30. Mai 2016Warum kommt es überhaupt zu Überschwemmungen?
Experten unterscheiden zwei Arten von Überschwemmungen: Sturzfluten und Flusshochwasser.
Sturzfluten entstehen, wenn es plötzlich sehr viel regnet - so wie gerade in Baden-Württemberg. Schuld ist das Tief "Elvira", meldet der Deutsche Wetterdienst: Innerhalb von 24 Stunden maßen die Beobachtungsstationen über 120 Liter Niederschlag pro Quadratmeter - so viel wie sonst in einem halben Monat. Solche starken Niederschläge sind lokal immer recht begrenzt, führen dann aber zu einer großflächigen Überschwemmung.
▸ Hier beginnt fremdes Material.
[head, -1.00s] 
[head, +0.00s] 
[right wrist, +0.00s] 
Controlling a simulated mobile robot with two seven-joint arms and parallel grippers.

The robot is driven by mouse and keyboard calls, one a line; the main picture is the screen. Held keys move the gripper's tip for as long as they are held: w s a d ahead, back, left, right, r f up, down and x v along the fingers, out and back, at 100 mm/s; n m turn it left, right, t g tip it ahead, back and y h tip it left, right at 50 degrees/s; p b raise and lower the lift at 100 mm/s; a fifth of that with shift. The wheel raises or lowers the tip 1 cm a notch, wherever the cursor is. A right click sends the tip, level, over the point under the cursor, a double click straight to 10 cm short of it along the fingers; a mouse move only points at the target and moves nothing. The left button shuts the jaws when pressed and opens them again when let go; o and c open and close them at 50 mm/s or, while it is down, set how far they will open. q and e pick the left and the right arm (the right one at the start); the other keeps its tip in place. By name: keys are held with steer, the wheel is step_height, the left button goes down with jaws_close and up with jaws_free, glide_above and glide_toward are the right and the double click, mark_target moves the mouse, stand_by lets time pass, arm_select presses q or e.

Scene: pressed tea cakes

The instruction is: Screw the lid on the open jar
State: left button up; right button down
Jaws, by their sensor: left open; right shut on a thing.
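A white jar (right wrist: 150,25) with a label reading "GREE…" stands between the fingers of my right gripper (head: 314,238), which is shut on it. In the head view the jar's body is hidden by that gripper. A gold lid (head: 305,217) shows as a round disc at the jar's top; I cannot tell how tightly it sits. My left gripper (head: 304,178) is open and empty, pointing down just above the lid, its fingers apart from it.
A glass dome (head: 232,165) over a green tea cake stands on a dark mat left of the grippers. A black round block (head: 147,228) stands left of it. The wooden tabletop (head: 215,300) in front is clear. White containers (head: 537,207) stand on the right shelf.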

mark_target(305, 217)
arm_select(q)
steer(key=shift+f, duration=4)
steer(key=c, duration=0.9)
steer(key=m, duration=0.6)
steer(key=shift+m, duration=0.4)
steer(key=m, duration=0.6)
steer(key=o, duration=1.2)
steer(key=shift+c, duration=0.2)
Sie können jederzeit überall auftreten.
Flusshochwasser hingegen ist auf die Flussniederungen begrenzt. Es tritt auf, wenn über ein großes Gebiet hinweg - beispielsweise über ganz Mitteleuropa - über mehrere Tage viel Niederschlag fällt. Oder wenn es warm wird und der Schnee schmilzt. "Die Wassermassen in den Flüssen nehmen zu, die Flüsse ufern aus und überschwemmen die Gebiete neben den Flüssen", erklärt Andreas Krohn vom Institut für Wasser- und Gewässerentwicklung am Karlsruher Institut für Technologie (KIT).
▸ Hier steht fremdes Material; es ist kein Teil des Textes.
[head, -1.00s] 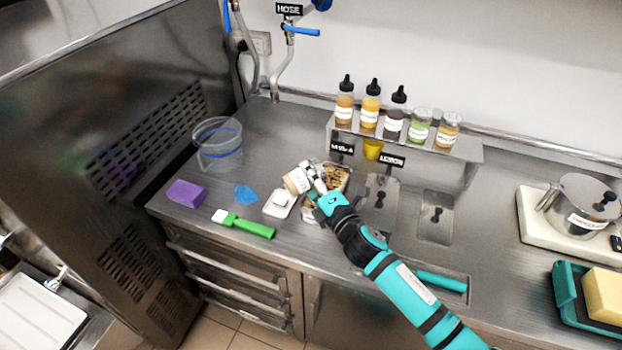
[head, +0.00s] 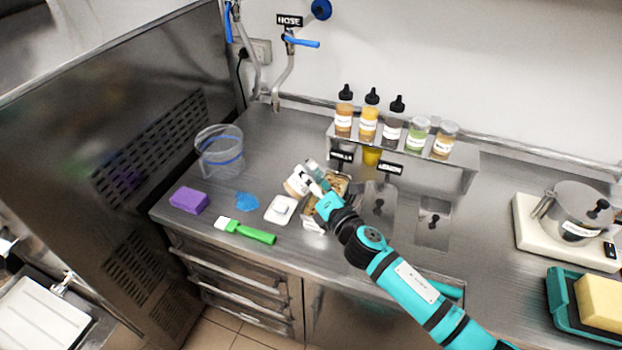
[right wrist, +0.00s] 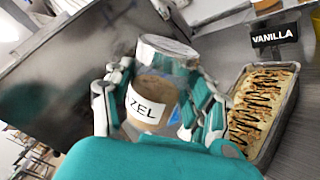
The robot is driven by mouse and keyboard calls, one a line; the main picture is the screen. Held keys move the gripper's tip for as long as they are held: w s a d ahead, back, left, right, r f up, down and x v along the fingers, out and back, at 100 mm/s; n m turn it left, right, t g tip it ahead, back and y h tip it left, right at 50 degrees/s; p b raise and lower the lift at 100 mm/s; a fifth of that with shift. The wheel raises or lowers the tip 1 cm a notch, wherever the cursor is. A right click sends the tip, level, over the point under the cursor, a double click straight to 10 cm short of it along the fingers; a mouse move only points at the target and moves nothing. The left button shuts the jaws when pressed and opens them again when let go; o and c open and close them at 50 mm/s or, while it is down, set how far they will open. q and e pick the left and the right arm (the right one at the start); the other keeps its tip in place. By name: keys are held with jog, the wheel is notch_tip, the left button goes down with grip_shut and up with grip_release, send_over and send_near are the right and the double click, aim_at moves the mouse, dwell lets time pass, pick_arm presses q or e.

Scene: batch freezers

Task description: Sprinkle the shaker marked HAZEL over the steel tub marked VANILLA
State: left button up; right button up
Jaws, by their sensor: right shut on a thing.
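My right gripper (head: 311,184) is shut on the HAZEL shaker (head: 295,187). In the right wrist view the shaker (right wrist: 150,100) is a clear jar with brown contents, a label partly covered by a finger, and a silvery lid. It is tilted. The steel tub (right wrist: 292,95) stands beside it in front of the VANILLA sign (right wrist: 274,36), holding pale ice cream with dark drizzle and brown bits on top. In the head view the gripper and shaker are over the left part of the tub (head: 342,186) and hide some of it. My left gripper is not in view.
A shelf (head: 455,156) behind holds several bottles and jars. A pot (head: 578,212) stands at right.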

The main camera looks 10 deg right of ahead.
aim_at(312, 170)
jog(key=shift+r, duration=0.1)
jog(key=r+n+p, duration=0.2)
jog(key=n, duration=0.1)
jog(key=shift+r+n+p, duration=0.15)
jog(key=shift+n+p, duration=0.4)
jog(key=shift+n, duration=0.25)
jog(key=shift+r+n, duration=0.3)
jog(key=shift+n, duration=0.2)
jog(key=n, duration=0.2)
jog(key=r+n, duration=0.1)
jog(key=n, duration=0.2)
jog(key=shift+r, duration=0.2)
Große Überschwemmungen beider Kategorie gibt es regelmäßig in Indien und Pakistan. Der Monsun bringt in dieser Region heftige Regenfälle, die tagelang anhalten können. Eine der schlimmsten Überschwemmungskatastrophen ereignete sich im Jahr 2010. Über 1700 Menschen starben, viele Millionen verloren ihr Zuhause.
Ist der Mensch mitschuldig an Überschwemmungen?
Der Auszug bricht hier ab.